• What the exercise asks
Identify each line holding the string "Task" and copy it.

• Entries supplied
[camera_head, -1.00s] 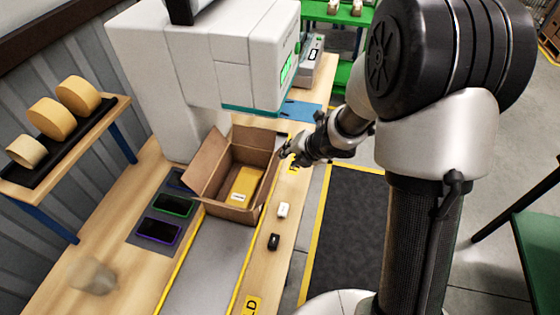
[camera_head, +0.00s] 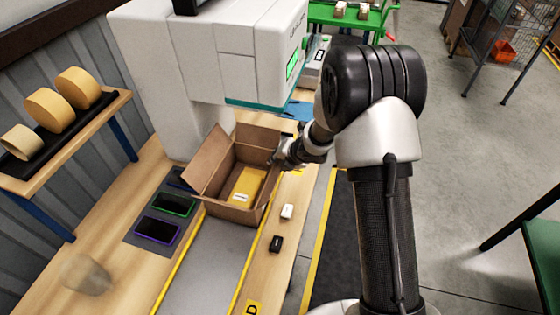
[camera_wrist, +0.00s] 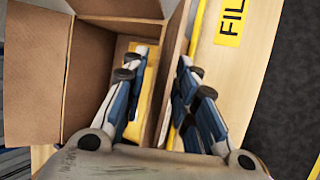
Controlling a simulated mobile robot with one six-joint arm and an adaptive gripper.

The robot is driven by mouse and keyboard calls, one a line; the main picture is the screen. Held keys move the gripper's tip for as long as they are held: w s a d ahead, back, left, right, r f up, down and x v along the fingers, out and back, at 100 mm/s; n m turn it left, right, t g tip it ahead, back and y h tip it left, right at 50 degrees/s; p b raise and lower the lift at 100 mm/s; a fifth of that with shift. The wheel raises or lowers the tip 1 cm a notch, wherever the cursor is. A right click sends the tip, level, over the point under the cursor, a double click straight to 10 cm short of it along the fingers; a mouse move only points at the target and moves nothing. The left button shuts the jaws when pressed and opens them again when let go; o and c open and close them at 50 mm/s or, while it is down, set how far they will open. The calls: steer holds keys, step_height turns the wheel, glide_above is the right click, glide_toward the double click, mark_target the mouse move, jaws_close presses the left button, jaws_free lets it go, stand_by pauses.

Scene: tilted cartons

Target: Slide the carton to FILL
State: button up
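The brown open-topped carton (camera_head: 228,211) stands on the grey conveyor strip, under the white machine's overhanging head. A yellow package (camera_head: 248,184) with a white label lies inside it. My gripper (camera_head: 277,160) is at the carton's right side. In the wrist view my gripper (camera_wrist: 161,60) is open with its fingers apart, straddling the carton's right wall (camera_wrist: 172,70). One finger is over the inside, above the yellow package, and the other is outside. I cannot tell whether either touches the wall. The yellow FILL label (camera_wrist: 232,20) lies on the wooden edge right of the carton.
The white machine (camera_head: 205,60) stands behind the carton. A white block (camera_head: 287,211) and a black block (camera_head: 276,243) sit on the bench's right edge. Dark trays (camera_head: 158,230) lie left of the strip. The strip (camera_head: 212,265) is clear in front of the carton.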

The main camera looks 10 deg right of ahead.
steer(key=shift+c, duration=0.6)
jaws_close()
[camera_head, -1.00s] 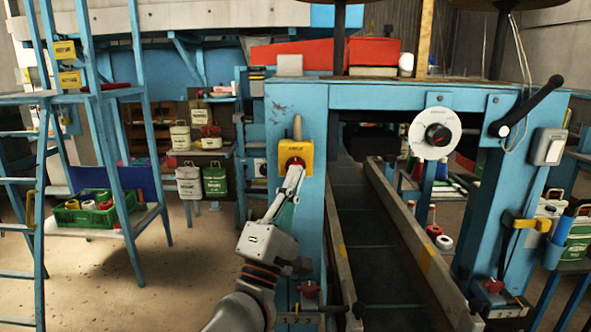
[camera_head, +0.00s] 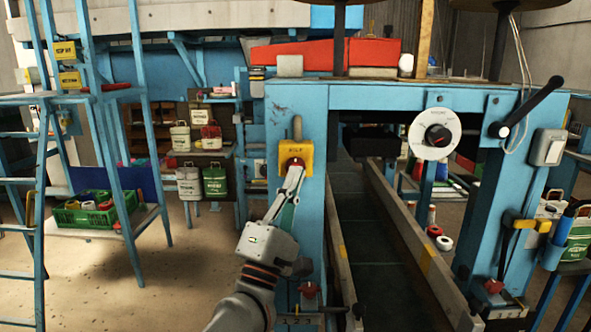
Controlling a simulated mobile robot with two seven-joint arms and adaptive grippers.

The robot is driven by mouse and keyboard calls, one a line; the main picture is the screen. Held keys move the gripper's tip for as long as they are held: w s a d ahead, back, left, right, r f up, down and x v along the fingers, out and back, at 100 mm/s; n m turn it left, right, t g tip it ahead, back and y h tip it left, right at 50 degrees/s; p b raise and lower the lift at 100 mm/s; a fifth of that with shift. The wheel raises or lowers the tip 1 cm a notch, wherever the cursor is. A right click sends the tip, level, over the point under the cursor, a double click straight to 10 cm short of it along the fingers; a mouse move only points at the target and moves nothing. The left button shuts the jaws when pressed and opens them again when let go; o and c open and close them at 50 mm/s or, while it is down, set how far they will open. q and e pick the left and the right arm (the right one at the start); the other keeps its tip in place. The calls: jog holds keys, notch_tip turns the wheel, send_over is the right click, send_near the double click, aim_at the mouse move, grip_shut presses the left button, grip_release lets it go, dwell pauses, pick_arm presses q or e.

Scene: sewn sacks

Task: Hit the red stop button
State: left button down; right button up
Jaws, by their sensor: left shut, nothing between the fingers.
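The red stop button (camera_head: 293,162) sits on a yellow box (camera_head: 306,150) fixed to the front of the blue machine post. My left gripper (camera_head: 297,168) reaches up from below, with its fingertips at the button's lower part. The fingers are together with nothing between them. The tips overlap the button in the picture, and I cannot tell whether they press on it. Part of the button is hidden behind them. My right gripper is not in view.
A white dial (camera_head: 433,134) and a black lever (camera_head: 530,104) are on the machine at right. A blue ladder stand (camera_head: 105,120) and a green crate (camera_head: 98,212) are at left.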

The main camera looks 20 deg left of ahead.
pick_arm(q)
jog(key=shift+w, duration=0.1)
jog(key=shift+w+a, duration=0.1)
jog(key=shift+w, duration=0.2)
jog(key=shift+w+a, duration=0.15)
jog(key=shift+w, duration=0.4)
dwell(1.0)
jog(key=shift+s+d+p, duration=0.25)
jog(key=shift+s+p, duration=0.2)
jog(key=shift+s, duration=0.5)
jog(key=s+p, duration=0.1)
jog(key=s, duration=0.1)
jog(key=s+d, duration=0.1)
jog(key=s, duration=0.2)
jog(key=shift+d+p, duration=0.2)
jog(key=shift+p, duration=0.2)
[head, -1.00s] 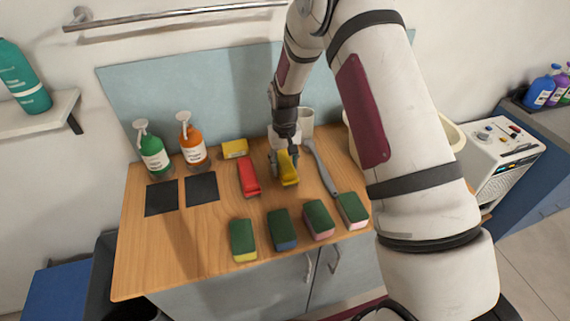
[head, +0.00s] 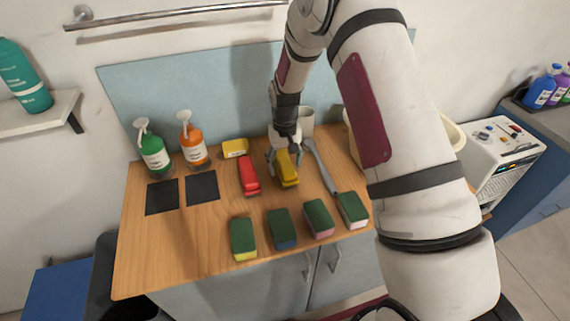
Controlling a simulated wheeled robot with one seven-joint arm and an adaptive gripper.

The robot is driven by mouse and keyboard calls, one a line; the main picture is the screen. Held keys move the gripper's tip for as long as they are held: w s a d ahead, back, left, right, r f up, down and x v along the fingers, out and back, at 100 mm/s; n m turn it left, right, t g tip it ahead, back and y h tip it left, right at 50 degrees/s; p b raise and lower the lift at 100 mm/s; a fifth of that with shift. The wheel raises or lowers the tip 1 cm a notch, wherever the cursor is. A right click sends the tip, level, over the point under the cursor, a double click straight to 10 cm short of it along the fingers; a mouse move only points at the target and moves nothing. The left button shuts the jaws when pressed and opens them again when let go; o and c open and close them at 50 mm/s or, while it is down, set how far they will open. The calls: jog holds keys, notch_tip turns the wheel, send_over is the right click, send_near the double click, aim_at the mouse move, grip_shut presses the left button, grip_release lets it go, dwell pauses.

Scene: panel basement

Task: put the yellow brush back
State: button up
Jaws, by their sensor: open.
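The yellow brush (head: 287,172) lies on the wooden counter, between the red brush (head: 248,174) and a grey long-handled tool (head: 321,167). My gripper (head: 284,158) points down at the far part of the yellow brush, with its fingers beside it. The jaws are open. The fingers partly hide the far end of the brush, and I cannot tell whether they touch it.
Several green-topped sponges (head: 281,229) line the front of the counter (head: 190,245). Green (head: 154,155) and orange (head: 193,146) pump bottles stand at the back left, behind two dark mats (head: 202,188). A yellow block (head: 235,148) and a grey cup (head: 306,122) are at the back.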

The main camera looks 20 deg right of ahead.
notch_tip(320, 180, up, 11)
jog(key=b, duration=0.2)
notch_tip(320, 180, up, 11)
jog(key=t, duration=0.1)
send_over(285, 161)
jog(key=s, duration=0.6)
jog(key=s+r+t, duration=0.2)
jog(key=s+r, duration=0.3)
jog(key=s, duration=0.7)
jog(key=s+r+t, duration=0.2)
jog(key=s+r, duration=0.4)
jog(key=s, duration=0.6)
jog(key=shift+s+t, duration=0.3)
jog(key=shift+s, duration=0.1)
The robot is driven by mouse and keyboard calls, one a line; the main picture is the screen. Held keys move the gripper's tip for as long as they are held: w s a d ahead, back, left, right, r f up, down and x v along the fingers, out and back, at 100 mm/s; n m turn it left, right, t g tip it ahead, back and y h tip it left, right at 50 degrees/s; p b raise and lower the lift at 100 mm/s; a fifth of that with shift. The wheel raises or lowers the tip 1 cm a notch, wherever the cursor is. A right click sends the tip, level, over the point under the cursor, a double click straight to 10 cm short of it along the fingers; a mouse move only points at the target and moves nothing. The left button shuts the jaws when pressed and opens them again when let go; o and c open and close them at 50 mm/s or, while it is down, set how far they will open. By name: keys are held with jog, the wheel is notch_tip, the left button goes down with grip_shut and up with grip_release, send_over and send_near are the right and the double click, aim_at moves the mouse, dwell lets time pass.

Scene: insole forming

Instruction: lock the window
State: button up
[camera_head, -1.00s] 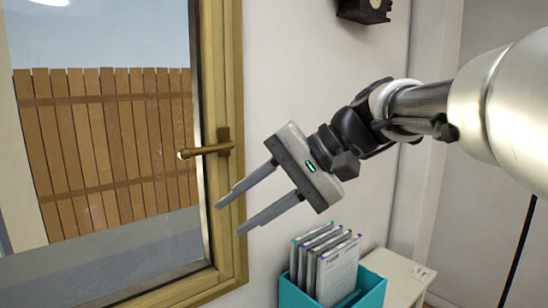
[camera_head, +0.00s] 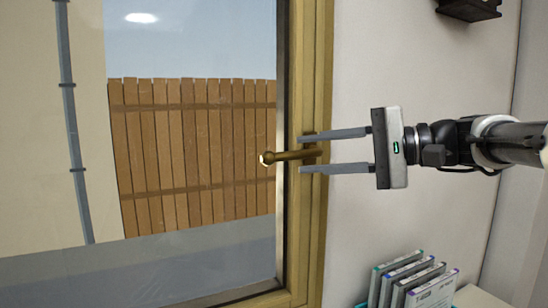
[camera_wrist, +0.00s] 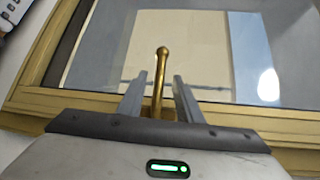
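The window (camera_head: 193,150) has a wooden frame (camera_head: 310,230) and looks shut. Its brass handle (camera_head: 280,157) lies horizontal, its knob end pointing left over the glass. My gripper (camera_head: 300,154) comes level from the right and is open. One finger is above the handle and one below, near its base on the frame. In the wrist view the handle (camera_wrist: 160,80) stands between the two fingers, with a gap to each side. I cannot tell whether either finger touches it. The handle's base is partly hidden by my gripper there.
Several upright folders (camera_head: 410,280) stand in a teal holder at the lower right, below my arm. A dark object (camera_head: 468,8) is mounted on the wall at the top right. The white wall (camera_head: 370,225) beside the frame is clear.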

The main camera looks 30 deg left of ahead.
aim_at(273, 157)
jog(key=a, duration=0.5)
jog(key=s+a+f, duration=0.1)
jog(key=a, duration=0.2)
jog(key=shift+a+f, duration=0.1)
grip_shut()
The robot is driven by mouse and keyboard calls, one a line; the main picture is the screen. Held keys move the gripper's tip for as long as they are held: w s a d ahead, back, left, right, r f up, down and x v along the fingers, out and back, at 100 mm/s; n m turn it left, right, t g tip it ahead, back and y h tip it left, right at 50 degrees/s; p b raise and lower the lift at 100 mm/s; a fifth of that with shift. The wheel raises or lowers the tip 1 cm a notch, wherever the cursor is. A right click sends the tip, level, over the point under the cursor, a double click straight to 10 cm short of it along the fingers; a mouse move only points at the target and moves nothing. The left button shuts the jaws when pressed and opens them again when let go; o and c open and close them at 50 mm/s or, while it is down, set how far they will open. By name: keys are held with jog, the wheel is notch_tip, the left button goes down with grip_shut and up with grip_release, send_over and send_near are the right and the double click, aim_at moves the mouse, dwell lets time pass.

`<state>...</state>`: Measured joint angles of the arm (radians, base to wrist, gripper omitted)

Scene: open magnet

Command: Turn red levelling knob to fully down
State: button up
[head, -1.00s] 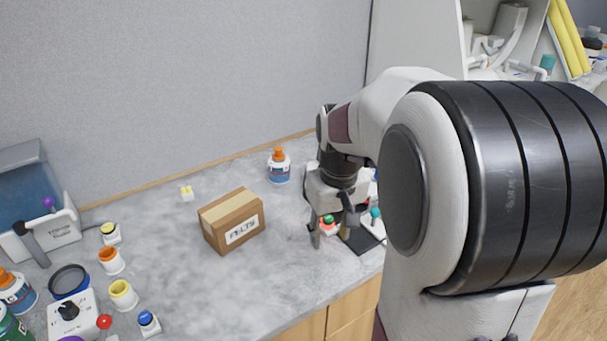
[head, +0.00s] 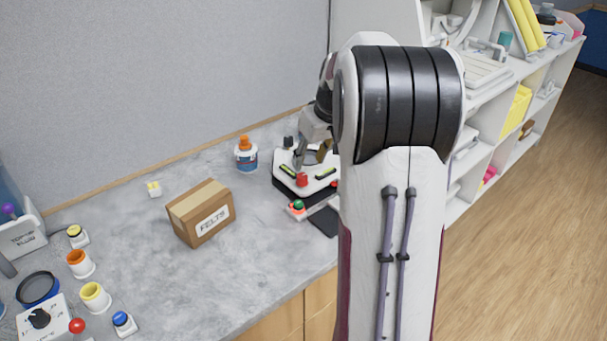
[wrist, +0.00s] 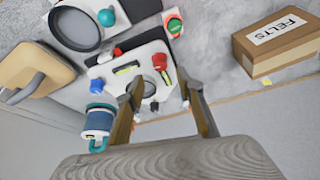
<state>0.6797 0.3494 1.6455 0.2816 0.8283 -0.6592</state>
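A white levelling plate (head: 283,160) with bubble vials stands on the counter, partly hidden by my arm in the head view. Its red knob (head: 303,180) is at the front edge. In the wrist view the plate (wrist: 142,56) carries the red knob (wrist: 159,62), a blue knob (wrist: 122,82) and a black knob (wrist: 154,106). My gripper (head: 313,153) is over the plate, behind the red knob in the head view. In the wrist view its fingers (wrist: 163,88) are apart with nothing held; the red knob lies beyond the tips, apparently untouched. The knob's height setting cannot be told.
A green button (head: 297,206) on a small base stands close in front of the plate. An orange-capped blue bottle (head: 246,157) is left of it, and a FELTS box (head: 201,213) further left. The counter between box and front edge is clear.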

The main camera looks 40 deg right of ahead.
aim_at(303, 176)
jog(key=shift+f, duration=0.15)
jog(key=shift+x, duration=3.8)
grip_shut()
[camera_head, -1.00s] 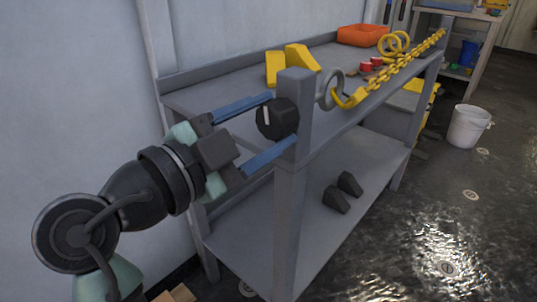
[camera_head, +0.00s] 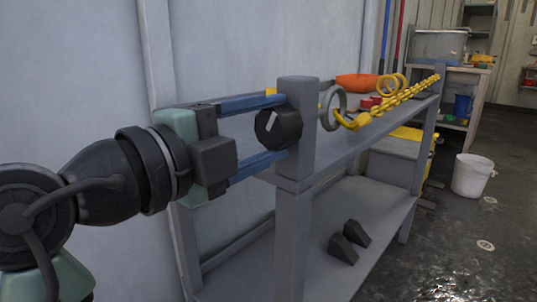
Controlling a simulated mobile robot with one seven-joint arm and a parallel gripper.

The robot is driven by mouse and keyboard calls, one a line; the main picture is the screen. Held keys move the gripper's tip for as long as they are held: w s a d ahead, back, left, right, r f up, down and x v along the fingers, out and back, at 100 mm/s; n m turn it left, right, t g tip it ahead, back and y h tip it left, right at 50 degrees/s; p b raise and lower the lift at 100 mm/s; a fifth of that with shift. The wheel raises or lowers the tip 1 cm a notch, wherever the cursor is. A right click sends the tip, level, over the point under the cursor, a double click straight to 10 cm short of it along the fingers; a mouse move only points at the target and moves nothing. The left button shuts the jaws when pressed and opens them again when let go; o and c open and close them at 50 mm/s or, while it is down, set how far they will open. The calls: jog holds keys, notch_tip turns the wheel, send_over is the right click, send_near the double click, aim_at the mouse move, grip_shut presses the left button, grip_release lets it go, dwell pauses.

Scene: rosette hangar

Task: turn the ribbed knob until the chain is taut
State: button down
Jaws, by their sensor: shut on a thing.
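The ribbed knob (camera_head: 277,130) is black with a white mark and sits on the near side of a grey post at the bench's front end. My gripper (camera_head: 284,128) is shut on it, with one blue finger above and one below. The knob's white mark tilts to the upper right. Behind the post is a grey ring (camera_head: 333,106) with a yellow hook. The yellow chain (camera_head: 391,104) runs from the hook toward the post at the bench's far end. It looks nearly straight; slight slack is hard to judge.
The grey bench (camera_head: 347,150) has a lower shelf with two dark wedges (camera_head: 349,240). Yellow rings (camera_head: 391,86), red pieces and an orange tray (camera_head: 357,82) lie behind the chain. A white bucket (camera_head: 471,176) stands on the floor at right. A wall is close at left.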

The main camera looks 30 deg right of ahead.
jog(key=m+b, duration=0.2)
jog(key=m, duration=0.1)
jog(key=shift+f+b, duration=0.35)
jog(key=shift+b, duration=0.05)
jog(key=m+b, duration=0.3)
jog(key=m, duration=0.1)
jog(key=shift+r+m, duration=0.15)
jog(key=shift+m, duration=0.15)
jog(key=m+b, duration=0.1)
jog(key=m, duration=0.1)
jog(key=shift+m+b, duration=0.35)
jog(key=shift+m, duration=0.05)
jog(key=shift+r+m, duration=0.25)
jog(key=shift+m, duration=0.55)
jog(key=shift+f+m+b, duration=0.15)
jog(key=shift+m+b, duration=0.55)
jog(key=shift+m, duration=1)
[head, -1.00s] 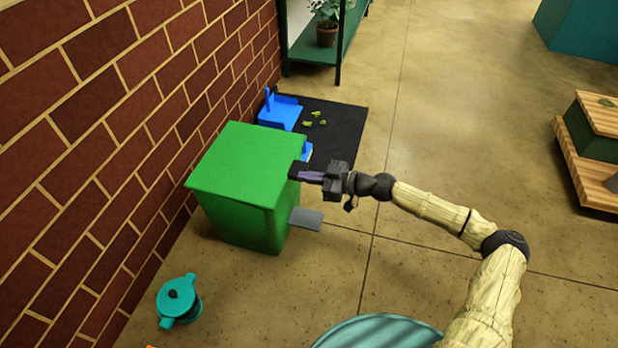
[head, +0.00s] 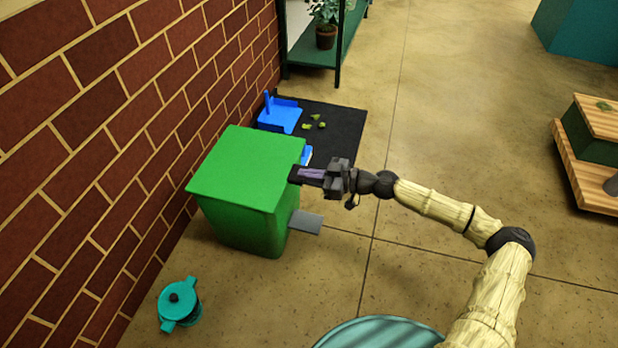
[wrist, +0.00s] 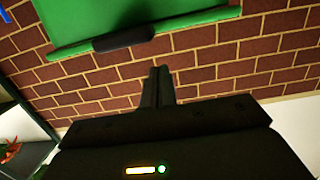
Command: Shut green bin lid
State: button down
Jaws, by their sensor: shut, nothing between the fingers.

• Completed exercise
Task: Hit the red stop button
Task: put the yellow brush back
Task: turn the ribbed knob until the chain is taut

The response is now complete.